* BEGIN Records *

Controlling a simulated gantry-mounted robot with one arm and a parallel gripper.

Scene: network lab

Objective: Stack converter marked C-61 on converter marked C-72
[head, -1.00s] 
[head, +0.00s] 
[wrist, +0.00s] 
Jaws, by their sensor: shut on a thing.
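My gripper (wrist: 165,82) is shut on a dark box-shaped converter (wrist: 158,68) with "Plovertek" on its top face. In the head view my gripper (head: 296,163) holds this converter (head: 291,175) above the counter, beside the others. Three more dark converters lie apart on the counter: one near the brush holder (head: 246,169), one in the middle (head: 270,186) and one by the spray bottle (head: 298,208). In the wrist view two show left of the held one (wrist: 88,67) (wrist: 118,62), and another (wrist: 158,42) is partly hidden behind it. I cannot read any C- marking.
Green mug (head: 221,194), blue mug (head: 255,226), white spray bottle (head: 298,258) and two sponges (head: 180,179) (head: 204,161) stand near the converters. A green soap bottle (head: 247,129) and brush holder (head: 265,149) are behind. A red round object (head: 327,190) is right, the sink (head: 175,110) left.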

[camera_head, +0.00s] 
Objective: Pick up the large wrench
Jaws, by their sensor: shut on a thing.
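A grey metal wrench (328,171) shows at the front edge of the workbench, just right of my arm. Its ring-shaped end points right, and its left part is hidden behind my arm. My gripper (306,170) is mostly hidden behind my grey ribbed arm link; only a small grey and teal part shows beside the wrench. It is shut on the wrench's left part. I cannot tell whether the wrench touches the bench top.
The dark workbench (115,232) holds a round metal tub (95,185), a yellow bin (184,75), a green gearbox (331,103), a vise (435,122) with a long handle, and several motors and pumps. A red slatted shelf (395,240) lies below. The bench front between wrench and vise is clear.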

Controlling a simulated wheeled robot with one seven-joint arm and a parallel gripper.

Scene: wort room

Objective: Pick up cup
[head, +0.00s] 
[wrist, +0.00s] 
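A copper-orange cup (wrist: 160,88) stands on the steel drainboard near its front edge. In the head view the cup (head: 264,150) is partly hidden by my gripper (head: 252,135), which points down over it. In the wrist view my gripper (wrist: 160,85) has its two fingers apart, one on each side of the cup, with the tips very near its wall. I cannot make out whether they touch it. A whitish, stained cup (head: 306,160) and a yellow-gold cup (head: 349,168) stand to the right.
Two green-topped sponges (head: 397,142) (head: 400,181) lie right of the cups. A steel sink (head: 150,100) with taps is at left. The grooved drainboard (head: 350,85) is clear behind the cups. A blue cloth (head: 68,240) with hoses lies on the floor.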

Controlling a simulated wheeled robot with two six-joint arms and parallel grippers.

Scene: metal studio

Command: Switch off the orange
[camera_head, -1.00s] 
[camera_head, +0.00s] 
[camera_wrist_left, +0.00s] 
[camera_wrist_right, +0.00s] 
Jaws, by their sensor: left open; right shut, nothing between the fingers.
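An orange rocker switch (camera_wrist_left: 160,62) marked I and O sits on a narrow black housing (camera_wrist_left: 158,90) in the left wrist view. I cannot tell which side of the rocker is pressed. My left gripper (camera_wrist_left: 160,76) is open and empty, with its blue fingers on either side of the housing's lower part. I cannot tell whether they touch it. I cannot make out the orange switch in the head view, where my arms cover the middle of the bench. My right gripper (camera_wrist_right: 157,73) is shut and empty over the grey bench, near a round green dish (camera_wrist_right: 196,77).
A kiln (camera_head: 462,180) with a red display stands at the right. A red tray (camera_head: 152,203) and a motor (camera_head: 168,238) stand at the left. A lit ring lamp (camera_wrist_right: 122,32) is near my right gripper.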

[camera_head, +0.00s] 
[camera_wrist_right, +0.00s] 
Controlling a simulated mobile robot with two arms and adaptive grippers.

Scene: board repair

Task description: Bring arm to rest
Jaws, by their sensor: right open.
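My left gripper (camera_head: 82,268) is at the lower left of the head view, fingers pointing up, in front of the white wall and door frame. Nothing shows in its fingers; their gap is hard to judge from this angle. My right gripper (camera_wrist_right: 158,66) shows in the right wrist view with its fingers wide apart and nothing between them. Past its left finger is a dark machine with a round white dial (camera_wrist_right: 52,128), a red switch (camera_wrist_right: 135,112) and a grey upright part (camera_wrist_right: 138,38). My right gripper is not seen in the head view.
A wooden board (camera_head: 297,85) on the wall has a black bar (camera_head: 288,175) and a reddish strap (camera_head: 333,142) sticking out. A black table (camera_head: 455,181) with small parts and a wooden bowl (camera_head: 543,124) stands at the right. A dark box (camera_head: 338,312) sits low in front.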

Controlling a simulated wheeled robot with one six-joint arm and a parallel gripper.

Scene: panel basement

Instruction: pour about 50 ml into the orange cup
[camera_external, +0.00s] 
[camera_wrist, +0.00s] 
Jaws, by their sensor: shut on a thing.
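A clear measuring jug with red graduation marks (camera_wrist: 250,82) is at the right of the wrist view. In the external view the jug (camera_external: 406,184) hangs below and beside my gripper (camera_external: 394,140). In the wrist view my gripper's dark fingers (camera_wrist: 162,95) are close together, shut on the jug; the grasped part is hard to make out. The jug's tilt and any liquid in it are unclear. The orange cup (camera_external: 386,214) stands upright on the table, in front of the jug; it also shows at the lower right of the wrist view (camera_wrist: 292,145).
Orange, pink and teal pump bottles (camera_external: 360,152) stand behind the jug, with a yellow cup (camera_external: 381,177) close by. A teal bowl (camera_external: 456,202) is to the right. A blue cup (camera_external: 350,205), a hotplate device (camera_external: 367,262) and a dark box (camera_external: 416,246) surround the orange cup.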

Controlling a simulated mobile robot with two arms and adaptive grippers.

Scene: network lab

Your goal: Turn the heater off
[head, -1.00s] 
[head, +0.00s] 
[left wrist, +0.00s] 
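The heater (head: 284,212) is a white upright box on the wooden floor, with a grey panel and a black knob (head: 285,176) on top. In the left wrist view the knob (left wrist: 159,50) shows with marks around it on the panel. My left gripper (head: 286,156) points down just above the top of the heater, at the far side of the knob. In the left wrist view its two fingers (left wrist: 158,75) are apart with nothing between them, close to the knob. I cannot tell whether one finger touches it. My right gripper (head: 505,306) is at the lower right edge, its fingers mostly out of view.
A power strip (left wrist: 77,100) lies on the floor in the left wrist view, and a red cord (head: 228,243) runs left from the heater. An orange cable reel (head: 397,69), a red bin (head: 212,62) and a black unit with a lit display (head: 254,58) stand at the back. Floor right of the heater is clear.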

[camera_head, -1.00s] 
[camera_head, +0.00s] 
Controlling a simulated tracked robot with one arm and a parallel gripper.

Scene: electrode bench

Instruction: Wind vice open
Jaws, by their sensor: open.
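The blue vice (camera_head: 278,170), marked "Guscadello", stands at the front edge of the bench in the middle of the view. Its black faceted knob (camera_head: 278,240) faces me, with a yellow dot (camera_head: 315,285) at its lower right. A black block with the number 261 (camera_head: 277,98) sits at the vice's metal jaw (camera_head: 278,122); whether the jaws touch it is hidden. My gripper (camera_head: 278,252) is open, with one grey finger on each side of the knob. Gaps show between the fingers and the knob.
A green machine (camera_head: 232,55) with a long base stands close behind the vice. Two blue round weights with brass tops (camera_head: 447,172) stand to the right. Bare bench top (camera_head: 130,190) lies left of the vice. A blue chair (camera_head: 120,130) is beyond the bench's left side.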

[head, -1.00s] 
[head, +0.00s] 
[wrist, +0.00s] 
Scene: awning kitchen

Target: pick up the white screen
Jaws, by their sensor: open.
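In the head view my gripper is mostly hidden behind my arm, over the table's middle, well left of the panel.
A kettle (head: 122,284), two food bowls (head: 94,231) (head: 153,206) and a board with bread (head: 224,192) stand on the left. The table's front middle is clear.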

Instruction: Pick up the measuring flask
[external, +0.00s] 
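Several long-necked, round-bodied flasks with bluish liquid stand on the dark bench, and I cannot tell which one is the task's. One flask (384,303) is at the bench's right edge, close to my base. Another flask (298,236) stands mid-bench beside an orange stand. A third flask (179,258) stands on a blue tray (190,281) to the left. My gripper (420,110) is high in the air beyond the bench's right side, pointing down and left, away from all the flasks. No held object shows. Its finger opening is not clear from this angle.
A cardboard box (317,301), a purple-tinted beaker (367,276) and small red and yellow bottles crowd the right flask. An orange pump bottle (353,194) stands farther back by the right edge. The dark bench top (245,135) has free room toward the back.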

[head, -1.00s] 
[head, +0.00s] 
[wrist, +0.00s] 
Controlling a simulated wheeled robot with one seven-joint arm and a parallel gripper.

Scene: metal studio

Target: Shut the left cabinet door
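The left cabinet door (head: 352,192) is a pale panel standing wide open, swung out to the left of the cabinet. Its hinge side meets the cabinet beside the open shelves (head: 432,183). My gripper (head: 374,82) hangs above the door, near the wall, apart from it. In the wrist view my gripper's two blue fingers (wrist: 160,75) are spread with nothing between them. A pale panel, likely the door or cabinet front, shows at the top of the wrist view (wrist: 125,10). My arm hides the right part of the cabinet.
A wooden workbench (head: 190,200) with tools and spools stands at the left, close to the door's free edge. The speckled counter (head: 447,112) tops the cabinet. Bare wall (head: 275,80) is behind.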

* END Records *

Work to be completed
Copy and report every line where the word "Objective" is present.

Correct output
Objective: Stack converter marked C-61 on converter marked C-72
Objective: Pick up the large wrench
Objective: Pick up cup

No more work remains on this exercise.